Airline pilots are looked upon as leaders by passengers, crew, and employers alike. Newly hired pilots, as well as current pilots upgrading to become Captains, are required to have training, experience, and skills that demonstrate practical leadership ability and professionalism. Beyond accumulated experience in the flight deck, pilots need straightforward guidance on how to fulfill the role of pilot-in-command. Pilots know that when things go wrong, everyone looks to the Captain—the pilot-in-command—to make things right.
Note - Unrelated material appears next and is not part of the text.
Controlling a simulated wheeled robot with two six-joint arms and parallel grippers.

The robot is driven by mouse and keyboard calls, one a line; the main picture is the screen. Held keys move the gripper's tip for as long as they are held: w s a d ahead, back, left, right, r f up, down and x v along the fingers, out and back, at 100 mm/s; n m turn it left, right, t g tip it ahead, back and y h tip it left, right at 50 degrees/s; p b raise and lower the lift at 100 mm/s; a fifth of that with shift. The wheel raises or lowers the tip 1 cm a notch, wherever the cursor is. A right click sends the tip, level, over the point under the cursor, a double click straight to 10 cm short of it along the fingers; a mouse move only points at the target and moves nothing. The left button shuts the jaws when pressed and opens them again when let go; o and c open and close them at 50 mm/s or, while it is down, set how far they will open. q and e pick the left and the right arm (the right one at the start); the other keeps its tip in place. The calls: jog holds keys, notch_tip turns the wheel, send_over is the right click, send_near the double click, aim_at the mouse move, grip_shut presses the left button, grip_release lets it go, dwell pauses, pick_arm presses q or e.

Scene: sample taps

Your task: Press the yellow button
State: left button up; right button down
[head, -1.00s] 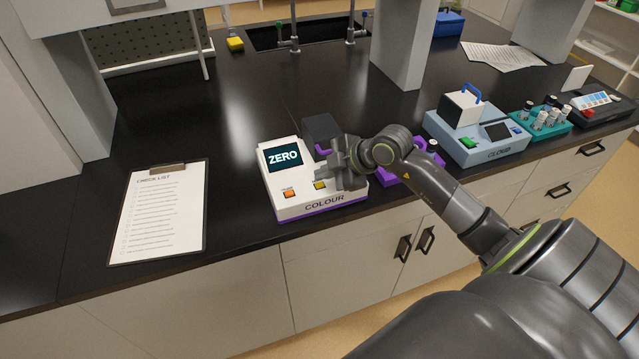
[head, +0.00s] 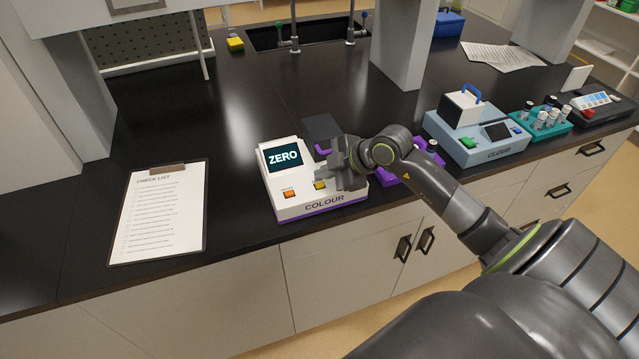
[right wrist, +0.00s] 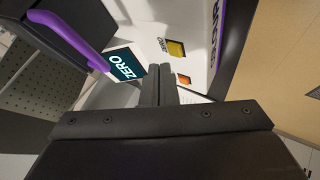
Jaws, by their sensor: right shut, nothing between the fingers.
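The yellow button (head: 320,185) is on the front panel of the white COLOUR instrument (head: 310,209), right of an orange button (head: 289,194). My right gripper (head: 326,174) is shut and empty, over the instrument's right side close to the yellow button. In the right wrist view the shut fingertips (right wrist: 160,70) are apart in the picture from the yellow button (right wrist: 176,49), which shows unobstructed beyond them. Whether they touch the panel cannot be told. The screen (head: 284,156) reads ZERO. My left gripper is not in view.
A dark lid (head: 322,127) with a purple handle is at the instrument's back right. A purple rack (head: 393,172) stands to the right, partly behind my arm. A blue-grey CLOUD instrument (head: 478,143) is further right. A clipboard checklist (head: 160,212) lies left, with clear bench between.

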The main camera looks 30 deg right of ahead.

Pilots In Command: Your Best Trip, Every Trip goes beyond what is required by flight training curricula, into what is both a rarity and a necessity: solid advice to student and professional aviators about how to be transformational leaders. This third edition offers new insights into the airline training process, common experiences, and practices new pilots face when entering the airline industry; expands the previous edition’s discussions on culture, professionalism, pilot schedules and bidding, and safety for today’s airline operations; and includes new tips on maintaining professional excellence and optimizing your quality of life as an airline pilot. This edition also includes a new chapter on preparing for and completing the initial qualifications course, encompassing aircraft systems training, flight deck procedures training, maneuvers training, line oriented flight training (LOFT), and the line oriented evaluation.
Focusing on a range of topics that all tie into the application of basic leadership skills, the author covers crew roles, crew briefings, flight attendants, crew resource management (CRM), threat and error management (TEM), transitioning to the line and initial operating experience, ground services, dispatch, customer service, abnormal and emergency situations, layovers, crew dynamics, 14 CFR Part 117 rest rules, safety, and a new model of transformational leadership and professionalism for pilots.
Essential for new airline pilots and Captain upgrade candidates, Pilots In Command shares the insights and techniques typically gained only from years of experience and interaction with your fellow pilots and crew at 35,000 feet.